Q. Do you feel like this might be your best chance since 2006?
MATT KENSETH: I can hardly remember what happened last week. Our probably best shot in the Chase was the one year we ran second to Jimmie. I think we led it for most of the Chase. We had a really fast car, led a lot of laps. We had ourselves in position to win some races. Just couldn't get it done at the end of the year.
I can't recall every Chase specifically what happened and what didn't happen. But certainly over the last three years, I feel like this is probably our best chance. There's been a couple years where we made it, just 'cause we made it, you probably weren't going to be a legitimate threat unless everything absolutely fell our way.
This year seems like a lot of weeks where our performance has been really good. If we can take that performance, make our adjustments right, have everything happen that we get the finish we think we deserve off the speed, overachieve, I think we can be a contender.
Q. I haven't seen anybody dominate throughout the whole year. Do you see somebody dominating in the Chase?
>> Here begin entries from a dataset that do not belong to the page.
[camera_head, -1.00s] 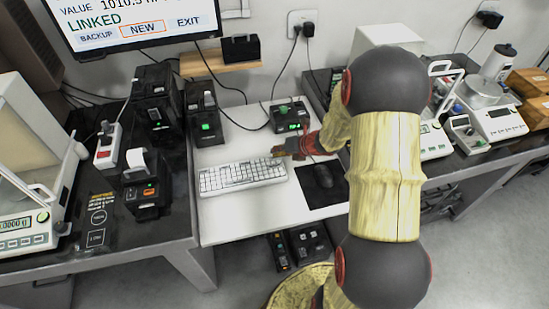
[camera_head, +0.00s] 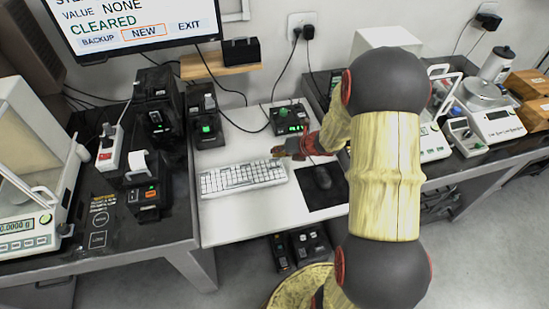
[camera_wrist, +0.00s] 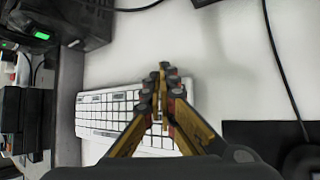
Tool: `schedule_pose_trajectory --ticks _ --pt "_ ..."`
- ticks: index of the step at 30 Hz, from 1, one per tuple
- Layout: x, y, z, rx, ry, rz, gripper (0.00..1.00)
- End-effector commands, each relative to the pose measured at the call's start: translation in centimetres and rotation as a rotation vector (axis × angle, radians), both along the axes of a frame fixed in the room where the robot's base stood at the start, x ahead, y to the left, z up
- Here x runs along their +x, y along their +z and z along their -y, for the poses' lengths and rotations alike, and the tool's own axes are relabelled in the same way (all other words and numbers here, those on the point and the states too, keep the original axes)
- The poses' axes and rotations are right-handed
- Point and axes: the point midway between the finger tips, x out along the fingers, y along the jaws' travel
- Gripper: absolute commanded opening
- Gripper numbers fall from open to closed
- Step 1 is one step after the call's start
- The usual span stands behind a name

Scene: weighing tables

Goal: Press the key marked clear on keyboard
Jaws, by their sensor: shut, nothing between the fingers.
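The white keyboard (camera_head: 240,177) lies on the white desk, and it also shows in the wrist view (camera_wrist: 103,115). My gripper (camera_head: 277,151) is at the keyboard's right end, by its upper right corner. In the wrist view my gripper (camera_wrist: 162,70) is shut, with its fingertips together and nothing between them. The fingers cover part of the keyboard's right end. I cannot tell whether the tips touch a key, and the key markings are too small to read. The monitor (camera_head: 130,25) shows "VALUE NONE" and "CLEARED".
A black mouse (camera_head: 322,178) lies on a dark mat (camera_head: 312,195) right of the keyboard. Black devices with green lights, one of them (camera_head: 290,119), stand behind. A label printer (camera_head: 148,190) is at left. The white desk in front of the keyboard is clear.

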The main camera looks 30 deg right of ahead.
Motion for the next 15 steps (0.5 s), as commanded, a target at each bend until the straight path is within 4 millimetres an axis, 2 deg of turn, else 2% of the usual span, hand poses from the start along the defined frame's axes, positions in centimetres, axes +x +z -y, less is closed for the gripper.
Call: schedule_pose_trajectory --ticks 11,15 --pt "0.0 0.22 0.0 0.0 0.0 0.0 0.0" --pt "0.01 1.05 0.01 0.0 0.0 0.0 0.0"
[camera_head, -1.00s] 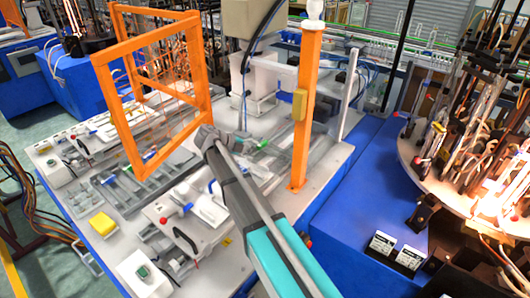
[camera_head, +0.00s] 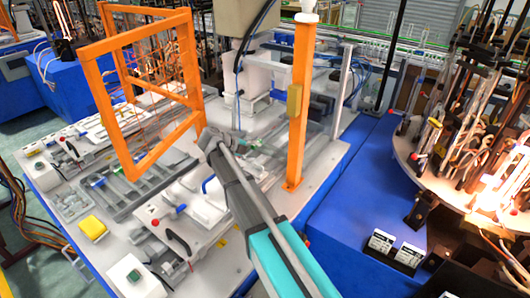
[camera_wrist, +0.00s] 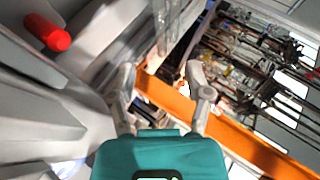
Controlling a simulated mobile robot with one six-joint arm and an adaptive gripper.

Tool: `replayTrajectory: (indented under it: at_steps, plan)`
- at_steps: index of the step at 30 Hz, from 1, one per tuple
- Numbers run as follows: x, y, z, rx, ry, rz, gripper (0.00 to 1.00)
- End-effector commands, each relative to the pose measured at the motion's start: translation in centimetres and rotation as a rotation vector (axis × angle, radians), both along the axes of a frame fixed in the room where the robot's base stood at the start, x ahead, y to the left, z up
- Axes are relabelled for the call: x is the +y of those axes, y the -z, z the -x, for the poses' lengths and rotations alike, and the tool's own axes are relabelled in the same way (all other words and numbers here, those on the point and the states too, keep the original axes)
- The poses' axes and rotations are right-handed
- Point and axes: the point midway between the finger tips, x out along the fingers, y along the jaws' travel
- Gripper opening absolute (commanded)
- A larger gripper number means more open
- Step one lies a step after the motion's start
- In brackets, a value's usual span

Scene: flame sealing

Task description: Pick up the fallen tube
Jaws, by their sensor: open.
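My gripper (camera_wrist: 163,88) shows in the wrist view with its two grey fingers apart and nothing visible between them. In the head view my arm reaches over the workbench (camera_head: 232,255). Its end is beside the lower right of an orange frame (camera_head: 137,33), and the fingertips are too small to make out there. I cannot pick out the fallen tube with certainty in either view. A clear, glassy upright shape (camera_wrist: 165,22) stands beyond the fingers in the wrist view, but I cannot tell what it is.
An orange post (camera_head: 299,140) with a yellow block (camera_head: 294,102) stands right of my arm. A yellow box (camera_head: 93,227) sits at the bench's left. A round table (camera_head: 425,172) crowded with rods is at the right. An orange bar (camera_wrist: 245,138) crosses close beyond my fingers.

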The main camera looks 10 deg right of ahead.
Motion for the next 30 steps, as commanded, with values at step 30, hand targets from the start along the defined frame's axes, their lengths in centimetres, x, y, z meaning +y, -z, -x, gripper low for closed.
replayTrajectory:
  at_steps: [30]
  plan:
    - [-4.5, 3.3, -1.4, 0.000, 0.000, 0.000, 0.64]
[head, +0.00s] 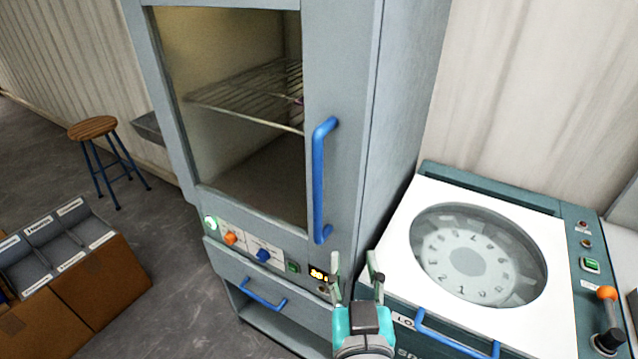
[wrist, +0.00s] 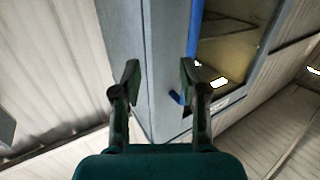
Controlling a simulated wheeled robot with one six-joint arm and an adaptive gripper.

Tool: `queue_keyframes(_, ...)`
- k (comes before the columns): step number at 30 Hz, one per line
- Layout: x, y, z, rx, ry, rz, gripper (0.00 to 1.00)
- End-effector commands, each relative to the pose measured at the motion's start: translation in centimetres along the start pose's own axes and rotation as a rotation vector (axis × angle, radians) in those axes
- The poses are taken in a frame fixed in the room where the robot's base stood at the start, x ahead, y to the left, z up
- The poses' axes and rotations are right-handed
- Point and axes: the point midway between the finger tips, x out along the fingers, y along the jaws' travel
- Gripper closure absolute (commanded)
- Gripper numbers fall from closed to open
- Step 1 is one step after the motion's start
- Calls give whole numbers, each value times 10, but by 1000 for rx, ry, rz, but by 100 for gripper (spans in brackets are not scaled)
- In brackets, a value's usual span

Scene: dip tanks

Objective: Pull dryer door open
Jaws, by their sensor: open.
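The dryer is a tall grey-blue cabinet with a glass-windowed door (head: 343,60) that looks shut. Its long vertical blue handle (head: 319,180) is on the right side of the door. My gripper (head: 356,268) is open and empty, below and right of the handle in the head view. In the wrist view my gripper (wrist: 158,80) has its fingers apart, with the cabinet edge between them beyond.
A spinner machine (head: 560,240) with a round window and blue handle (head: 455,335) stands right of the dryer. Below the dryer door are control knobs (head: 262,255) and a drawer handle (head: 263,295). A stool (head: 92,128) and a divided box (head: 105,285) are at left, with grey floor between.

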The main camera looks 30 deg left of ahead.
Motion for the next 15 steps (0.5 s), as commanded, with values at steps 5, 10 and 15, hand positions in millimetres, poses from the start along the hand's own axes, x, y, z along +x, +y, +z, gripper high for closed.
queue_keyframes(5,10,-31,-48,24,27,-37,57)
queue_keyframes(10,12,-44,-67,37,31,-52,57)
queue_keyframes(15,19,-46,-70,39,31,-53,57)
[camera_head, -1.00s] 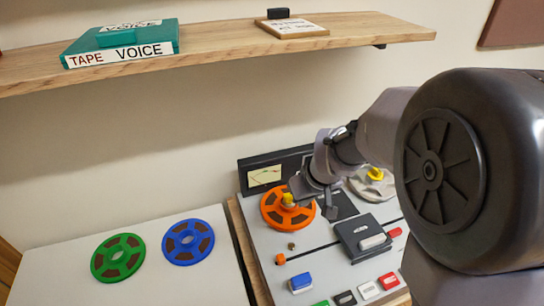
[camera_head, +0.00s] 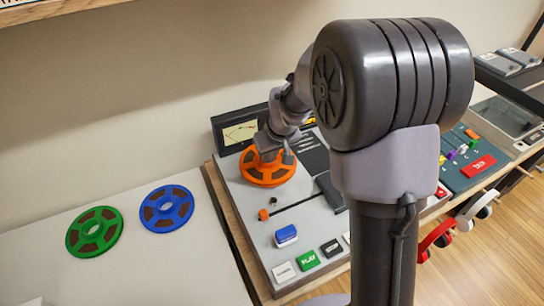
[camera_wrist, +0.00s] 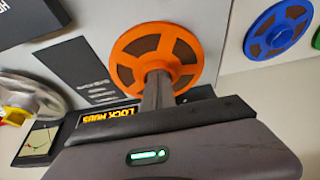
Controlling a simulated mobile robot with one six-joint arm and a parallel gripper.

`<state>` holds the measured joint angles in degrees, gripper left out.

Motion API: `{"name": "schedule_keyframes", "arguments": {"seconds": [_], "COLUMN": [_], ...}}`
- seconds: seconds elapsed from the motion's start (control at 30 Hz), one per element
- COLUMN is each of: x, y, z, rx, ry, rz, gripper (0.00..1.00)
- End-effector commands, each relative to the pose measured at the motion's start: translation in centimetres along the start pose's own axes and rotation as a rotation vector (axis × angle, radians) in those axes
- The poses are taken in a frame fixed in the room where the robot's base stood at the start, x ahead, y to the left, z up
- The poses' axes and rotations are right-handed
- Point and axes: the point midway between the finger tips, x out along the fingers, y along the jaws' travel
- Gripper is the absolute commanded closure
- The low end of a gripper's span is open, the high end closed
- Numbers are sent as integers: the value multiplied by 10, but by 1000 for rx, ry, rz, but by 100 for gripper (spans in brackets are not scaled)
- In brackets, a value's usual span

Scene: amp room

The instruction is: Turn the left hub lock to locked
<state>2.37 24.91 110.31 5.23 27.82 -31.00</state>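The orange reel (camera_head: 251,175) lies on the left hub of the tape deck; it also shows in the wrist view (camera_wrist: 126,60). My gripper (camera_head: 276,146) is over the reel's centre, pointing down. In the wrist view its narrow grey fingers (camera_wrist: 158,85) reach the middle of the reel. The left hub lock at that centre is hidden behind the fingers, so its angle and any grip on it cannot be seen. The right hub's yellow lock (camera_wrist: 15,114) shows at the left edge of the wrist view, on a pale grey hub.
A "LOCK HUBS" label (camera_wrist: 107,117) shows beside my gripper. A meter (camera_head: 239,132) stands behind the reel. Blue (camera_head: 166,209) and green (camera_head: 94,232) reels lie on the left counter. A blue block (camera_head: 286,236) and several buttons are at the deck's front.

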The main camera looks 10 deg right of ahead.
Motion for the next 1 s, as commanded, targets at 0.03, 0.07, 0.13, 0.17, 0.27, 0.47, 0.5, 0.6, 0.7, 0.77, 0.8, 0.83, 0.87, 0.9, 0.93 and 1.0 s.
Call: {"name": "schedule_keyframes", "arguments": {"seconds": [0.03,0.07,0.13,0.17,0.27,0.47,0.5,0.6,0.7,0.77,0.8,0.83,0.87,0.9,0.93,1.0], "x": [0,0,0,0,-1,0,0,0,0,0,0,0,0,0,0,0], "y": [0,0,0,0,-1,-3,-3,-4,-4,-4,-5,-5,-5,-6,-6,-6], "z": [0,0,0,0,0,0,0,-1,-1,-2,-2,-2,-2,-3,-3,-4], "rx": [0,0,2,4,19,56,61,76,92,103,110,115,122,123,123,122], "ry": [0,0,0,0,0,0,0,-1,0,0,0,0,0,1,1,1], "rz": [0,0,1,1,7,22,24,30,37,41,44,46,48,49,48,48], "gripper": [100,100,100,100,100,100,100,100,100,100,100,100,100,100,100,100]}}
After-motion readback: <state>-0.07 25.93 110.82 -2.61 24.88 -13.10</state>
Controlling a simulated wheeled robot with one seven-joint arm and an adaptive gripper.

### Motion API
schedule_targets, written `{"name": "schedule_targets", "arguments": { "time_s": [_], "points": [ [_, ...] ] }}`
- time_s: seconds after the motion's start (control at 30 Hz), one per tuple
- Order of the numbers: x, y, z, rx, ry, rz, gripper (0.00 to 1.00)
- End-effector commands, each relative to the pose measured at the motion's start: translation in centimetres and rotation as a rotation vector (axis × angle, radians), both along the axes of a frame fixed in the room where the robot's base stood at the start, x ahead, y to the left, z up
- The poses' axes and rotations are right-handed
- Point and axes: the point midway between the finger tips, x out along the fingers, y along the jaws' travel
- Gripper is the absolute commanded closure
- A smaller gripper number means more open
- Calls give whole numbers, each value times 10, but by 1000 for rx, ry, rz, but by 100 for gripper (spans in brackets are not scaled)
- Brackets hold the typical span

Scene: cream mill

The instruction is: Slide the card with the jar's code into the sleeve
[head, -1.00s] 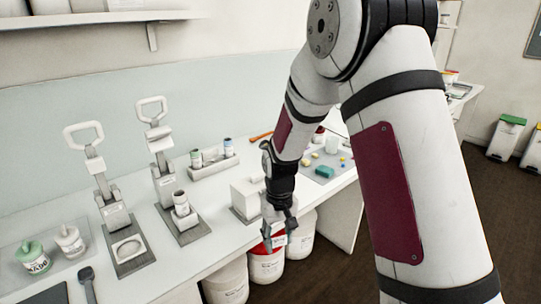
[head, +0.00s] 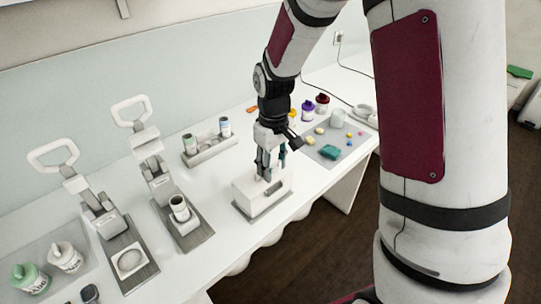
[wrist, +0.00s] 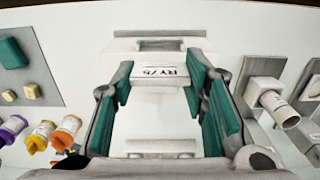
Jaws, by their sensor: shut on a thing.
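My gripper (head: 268,172) points down over a white box (head: 262,198) on the counter. In the wrist view its teal-padded fingers (wrist: 160,82) are shut on a white card (wrist: 158,72) with a printed code, seemingly RY75. The white box (wrist: 145,45) lies below the card, with a dark slot (wrist: 158,46) in view beyond it. I cannot tell whether the card touches the box. A small jar (head: 180,208) stands on a lever press; its code is too small to read.
Two lever presses (head: 92,205) stand left of the box. A rack with small jars (head: 210,148) is behind. A grey mat (head: 345,160) with a teal block (head: 330,152) and coloured bits is at right. Green and white bottles (head: 65,257) stand front left.

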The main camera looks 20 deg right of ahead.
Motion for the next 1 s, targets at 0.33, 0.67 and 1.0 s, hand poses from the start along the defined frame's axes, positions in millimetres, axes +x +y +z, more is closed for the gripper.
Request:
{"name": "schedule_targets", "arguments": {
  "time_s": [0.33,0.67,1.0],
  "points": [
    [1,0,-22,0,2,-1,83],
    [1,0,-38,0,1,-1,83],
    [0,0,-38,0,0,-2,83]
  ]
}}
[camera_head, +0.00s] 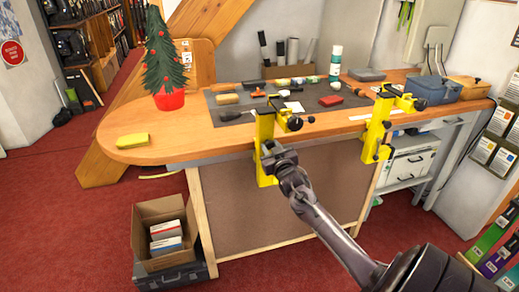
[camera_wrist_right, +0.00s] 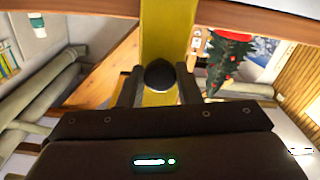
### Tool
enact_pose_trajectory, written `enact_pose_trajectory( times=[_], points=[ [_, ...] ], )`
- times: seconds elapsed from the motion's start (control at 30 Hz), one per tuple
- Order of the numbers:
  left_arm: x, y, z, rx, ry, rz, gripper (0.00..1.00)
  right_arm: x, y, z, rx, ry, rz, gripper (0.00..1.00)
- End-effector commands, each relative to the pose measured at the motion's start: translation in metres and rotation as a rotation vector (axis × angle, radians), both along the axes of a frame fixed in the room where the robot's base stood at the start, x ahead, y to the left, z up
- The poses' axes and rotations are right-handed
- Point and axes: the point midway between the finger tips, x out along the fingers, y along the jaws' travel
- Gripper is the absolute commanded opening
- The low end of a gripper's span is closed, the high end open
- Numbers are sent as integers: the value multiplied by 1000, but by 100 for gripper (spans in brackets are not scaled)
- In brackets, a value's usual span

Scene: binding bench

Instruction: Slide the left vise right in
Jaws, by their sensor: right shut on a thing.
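The left vise (camera_head: 264,128) is yellow with black screws and is clamped upright on the bench's front edge. My right gripper (camera_head: 272,152) is at its front, below the bench top, shut on the vise's dark round knob. In the right wrist view the gripper (camera_wrist_right: 160,80) has its fingers on either side of this knob (camera_wrist_right: 159,74), with the yellow vise body (camera_wrist_right: 167,25) behind. The fingers hide part of the knob. My left gripper is not in view.
The wooden bench (camera_head: 195,136) carries a dark mat with tools, a small tree (camera_head: 164,60) in a red pot, and a yellow block (camera_head: 132,140). A second yellow vise (camera_head: 376,135) stands to the right.

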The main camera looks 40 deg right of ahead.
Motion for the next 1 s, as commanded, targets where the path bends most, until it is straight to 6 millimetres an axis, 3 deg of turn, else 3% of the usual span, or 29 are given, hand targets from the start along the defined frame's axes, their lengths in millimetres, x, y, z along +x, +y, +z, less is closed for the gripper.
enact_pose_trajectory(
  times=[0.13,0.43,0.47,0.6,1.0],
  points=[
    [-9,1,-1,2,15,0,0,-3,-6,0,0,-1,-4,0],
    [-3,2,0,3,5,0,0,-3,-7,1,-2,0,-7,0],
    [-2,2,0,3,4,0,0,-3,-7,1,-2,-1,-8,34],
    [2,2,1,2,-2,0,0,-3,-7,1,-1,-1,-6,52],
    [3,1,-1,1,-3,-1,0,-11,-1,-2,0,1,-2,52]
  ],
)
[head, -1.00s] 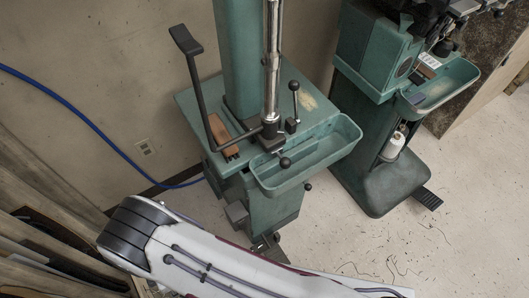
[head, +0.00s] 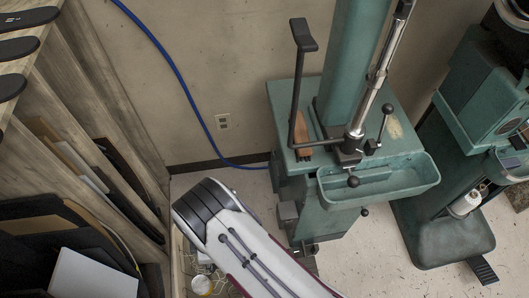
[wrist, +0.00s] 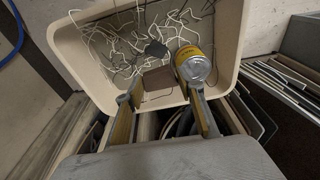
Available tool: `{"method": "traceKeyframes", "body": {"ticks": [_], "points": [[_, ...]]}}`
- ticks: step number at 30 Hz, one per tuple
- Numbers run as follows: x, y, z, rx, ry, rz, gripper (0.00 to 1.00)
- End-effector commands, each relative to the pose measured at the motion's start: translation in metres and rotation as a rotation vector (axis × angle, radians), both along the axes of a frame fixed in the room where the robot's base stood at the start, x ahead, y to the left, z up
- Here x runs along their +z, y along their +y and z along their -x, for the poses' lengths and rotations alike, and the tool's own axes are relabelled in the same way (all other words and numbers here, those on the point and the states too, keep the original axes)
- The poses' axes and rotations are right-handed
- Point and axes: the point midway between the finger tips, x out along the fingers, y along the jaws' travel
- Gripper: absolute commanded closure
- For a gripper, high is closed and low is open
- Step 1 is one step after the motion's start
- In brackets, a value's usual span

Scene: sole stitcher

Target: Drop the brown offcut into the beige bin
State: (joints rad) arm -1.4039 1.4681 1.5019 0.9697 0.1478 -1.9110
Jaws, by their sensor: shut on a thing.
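The brown offcut (wrist: 158,84) shows in the wrist view as a small flat brown piece between the two fingertips. My gripper (wrist: 161,92) is shut on it, holding it over the open beige bin (wrist: 66,38). In the head view my arm hides my gripper and the offcut, and covers much of the bin area.
In the bin lie tangled pale strings (wrist: 108,45), a dark grey piece (wrist: 156,48) and a yellow-labelled can (wrist: 187,52), close to the right finger. Leaning boards (head: 85,160) stand left of my arm; a green machine (head: 345,110) stands right.

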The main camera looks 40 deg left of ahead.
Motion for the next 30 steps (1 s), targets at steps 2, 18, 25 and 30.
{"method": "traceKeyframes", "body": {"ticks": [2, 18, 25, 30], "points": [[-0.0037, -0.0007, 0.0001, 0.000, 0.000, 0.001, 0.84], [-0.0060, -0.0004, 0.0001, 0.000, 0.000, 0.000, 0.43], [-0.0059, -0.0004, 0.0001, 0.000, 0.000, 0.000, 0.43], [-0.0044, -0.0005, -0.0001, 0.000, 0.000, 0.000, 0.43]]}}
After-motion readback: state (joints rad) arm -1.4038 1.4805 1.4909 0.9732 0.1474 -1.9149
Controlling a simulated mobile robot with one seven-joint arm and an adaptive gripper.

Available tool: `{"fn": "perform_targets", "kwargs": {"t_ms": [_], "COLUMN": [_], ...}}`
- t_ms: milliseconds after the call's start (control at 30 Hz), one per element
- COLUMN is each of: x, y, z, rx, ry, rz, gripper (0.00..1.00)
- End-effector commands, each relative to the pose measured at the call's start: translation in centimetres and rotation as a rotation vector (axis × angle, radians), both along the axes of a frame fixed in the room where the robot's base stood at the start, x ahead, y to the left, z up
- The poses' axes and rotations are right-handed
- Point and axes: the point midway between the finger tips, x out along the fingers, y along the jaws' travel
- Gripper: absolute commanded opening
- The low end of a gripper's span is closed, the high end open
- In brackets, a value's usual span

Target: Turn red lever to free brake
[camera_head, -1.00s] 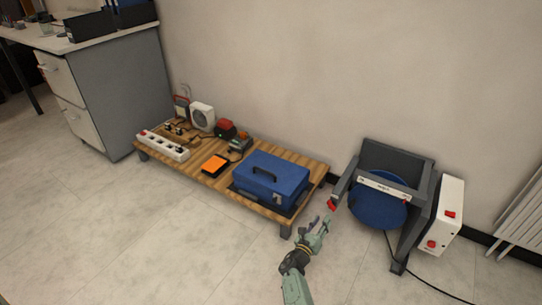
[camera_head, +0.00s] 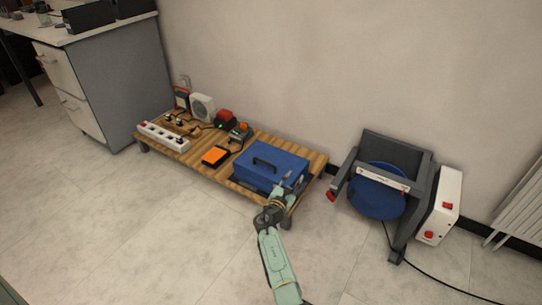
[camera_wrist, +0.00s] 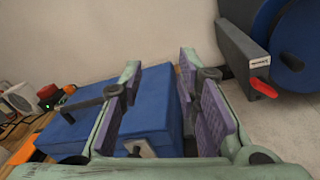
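The red lever (camera_head: 331,196) sits low on the left side of the grey frame (camera_head: 340,178) that carries a blue disc (camera_head: 375,203). In the wrist view the red lever (camera_wrist: 263,87) points out from the grey frame at the right, outside my fingers. My gripper (camera_head: 294,184) is left of the lever and apart from it, in front of the blue toolbox's right end. The wrist view shows my gripper (camera_wrist: 162,105) open, with a wide empty gap between its purple pads and the blue toolbox behind.
The blue toolbox (camera_head: 262,176) stands on a low wooden platform (camera_head: 316,165) with several small devices. A white box (camera_head: 443,206) with red buttons is on the frame's right side. A black cable runs over the floor. The floor in front is clear.

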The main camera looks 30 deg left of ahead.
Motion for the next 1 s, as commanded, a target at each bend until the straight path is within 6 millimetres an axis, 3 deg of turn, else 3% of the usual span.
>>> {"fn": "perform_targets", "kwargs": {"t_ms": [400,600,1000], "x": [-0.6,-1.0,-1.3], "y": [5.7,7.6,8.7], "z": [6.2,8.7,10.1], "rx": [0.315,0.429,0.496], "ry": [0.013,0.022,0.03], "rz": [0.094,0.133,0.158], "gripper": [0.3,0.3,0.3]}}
MATT KENSETH: Well, I mean, I honestly don't know. I think with this points system, I think consistency is going to be a little bit more important than what it's been before. I think if you get a real bad finish or two, I think it will be real easy to get buried, if you get a finish way in the back somewhere. You just don't know what's going to happen.
Certainly I think whoever wins the championship is going to have a couple wins in the Chase or at least one, I would think. But I don't know that. It's been won before without anybody winning throughout the Chase.
You just don't really know what's going to happen. Somebody could get hot like Brad has been here and put together a string where there's running in the top four every week, winning races. But they might not. It's just way too hard to predict.
THE MODERATOR: Matt, congratulations on another Chase berth. Best of luck this weekend in Atlanta. Thanks for your time with us today.
MATT KENSETH: Thanks a lot.
THE MODERATOR: A special thank you to all the media who joined us. Thanks for your coverage and interest in NASCAR.